The Marcoola resident has a message for the Sunshine Coast mayor: “Not happy, Bob. We pay the same rates as all Sunshine Coast Regional Council ratepayers. We deserve a better deal, equal rights and equitable spending.”
Eloise’s complaints follow last week’s blast from North Shore Traders Association president Kev Blacklaw.
Mr Blacklaw said it was disappointing that the council was spending money revamping parking and streetscaping at Mooloolaba when Marcoola had been waiting years for the area to be brought up to scratch.
“I’ve been 22 years in the business here.
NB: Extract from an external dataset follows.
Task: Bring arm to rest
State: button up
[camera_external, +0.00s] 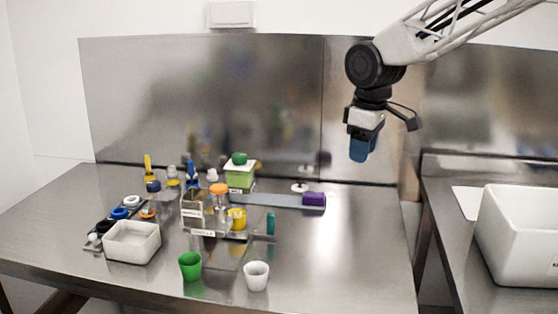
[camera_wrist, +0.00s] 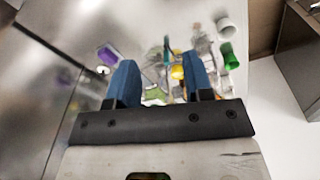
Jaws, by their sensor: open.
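My gripper (camera_external: 362,149) hangs from my arm at the upper right in the external view, high above the right part of the steel table (camera_external: 350,250). It points down and touches nothing. In the wrist view its two blue fingers (camera_wrist: 162,82) stand well apart with nothing held between them. The tabletop objects show blurred beyond the fingers.
A green cup (camera_external: 190,266) and a white cup (camera_external: 256,276) stand near the front edge. A white bin (camera_external: 520,235) sits right. The table's right part is clear.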

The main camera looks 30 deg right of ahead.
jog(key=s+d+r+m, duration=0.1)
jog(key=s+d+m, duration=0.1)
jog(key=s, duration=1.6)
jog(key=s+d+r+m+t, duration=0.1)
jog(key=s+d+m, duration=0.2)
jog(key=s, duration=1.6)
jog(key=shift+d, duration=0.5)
Originally, when the units across the road were built, the council had a vision – of roundabouts at the north and south end, and streetscaping and trees – and it’s never happened,” he said. “It’s like north of the Maroochy River doesn’t seem to exist.”
Councillor Debbie Blumel acknowledged that Marcoola had gone without for many years, but she said a lot of work had been done during this council term and more was to come.
She said the North Shore Planning Review had been carried out and consideration was being given towards giving the area an identity of its own as a tourist location.